§ **Goal of the exercise**: Output solely the number of lines containing the string "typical".

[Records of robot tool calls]

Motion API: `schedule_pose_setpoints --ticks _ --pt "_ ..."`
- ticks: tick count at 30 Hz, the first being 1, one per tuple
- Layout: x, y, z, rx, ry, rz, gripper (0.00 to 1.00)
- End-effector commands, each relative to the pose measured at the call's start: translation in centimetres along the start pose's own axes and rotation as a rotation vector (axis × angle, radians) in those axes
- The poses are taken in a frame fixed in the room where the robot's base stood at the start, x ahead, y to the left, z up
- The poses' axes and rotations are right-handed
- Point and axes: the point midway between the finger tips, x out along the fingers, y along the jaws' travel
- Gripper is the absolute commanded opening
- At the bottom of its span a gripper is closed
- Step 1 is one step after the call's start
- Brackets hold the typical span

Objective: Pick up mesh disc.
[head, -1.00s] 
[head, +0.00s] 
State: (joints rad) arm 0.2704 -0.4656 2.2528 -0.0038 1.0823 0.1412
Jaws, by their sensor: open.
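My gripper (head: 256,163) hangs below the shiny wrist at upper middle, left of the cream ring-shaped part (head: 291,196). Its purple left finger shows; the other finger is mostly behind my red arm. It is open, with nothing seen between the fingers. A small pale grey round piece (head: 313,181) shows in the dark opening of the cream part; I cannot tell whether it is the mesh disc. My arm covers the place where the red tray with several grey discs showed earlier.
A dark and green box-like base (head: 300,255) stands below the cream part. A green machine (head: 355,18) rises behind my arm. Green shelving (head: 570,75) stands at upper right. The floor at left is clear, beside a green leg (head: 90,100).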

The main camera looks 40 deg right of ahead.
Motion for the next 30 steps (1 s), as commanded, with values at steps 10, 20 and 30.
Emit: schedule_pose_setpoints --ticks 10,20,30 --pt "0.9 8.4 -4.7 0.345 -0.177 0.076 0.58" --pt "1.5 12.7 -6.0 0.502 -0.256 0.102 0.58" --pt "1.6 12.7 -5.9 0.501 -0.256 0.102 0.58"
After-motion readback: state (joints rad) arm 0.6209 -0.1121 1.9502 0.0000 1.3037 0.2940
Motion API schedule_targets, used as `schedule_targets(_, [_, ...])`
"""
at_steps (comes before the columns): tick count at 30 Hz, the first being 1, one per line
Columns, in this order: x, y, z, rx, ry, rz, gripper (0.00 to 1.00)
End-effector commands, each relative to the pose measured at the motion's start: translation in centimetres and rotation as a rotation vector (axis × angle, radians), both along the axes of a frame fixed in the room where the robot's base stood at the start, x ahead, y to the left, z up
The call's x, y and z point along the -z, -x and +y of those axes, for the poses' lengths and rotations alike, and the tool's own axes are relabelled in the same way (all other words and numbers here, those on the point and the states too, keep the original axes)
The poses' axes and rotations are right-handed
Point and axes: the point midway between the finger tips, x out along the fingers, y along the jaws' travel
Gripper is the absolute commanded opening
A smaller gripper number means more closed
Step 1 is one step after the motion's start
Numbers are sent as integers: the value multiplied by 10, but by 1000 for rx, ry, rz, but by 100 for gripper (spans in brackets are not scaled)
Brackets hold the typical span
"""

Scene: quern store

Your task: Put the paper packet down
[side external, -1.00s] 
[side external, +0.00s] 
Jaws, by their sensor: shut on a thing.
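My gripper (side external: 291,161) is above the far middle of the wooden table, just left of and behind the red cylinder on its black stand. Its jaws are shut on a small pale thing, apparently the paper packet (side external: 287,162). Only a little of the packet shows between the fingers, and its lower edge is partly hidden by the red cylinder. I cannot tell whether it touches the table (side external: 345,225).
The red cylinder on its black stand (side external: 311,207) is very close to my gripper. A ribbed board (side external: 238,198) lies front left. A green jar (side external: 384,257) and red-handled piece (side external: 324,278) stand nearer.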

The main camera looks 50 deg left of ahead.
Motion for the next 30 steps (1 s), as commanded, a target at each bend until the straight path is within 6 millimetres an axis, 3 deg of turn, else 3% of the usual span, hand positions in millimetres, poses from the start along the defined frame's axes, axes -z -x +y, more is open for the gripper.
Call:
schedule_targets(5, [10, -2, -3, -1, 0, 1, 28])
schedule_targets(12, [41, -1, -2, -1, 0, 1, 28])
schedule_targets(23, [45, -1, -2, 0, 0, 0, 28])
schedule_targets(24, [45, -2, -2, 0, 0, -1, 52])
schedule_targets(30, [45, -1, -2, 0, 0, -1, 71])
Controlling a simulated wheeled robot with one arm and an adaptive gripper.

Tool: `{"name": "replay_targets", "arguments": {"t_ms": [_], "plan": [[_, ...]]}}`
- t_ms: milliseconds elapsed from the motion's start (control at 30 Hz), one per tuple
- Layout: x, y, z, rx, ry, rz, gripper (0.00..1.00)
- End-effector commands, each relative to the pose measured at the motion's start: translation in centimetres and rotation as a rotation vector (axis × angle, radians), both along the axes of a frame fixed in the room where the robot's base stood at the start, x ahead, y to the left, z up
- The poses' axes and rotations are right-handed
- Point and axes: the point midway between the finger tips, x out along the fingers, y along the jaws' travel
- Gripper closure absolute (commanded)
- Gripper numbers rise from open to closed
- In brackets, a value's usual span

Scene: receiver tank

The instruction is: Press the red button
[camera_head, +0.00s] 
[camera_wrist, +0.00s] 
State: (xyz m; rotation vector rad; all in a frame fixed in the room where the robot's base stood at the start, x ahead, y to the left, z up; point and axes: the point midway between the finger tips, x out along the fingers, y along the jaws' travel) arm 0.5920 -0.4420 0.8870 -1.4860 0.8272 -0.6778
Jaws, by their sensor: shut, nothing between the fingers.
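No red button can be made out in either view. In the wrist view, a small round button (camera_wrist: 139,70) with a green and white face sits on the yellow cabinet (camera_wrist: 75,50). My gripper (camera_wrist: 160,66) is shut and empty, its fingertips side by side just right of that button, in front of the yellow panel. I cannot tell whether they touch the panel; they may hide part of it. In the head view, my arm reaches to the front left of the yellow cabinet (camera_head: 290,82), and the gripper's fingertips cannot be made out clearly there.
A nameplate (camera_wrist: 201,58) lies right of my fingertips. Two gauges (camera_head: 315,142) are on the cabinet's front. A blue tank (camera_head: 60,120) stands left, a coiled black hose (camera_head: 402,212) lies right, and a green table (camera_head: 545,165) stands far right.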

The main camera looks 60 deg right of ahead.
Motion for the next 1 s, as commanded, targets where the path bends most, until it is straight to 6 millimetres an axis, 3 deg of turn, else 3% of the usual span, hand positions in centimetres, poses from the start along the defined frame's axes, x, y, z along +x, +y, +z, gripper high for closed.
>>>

§ **Exercise output**: 2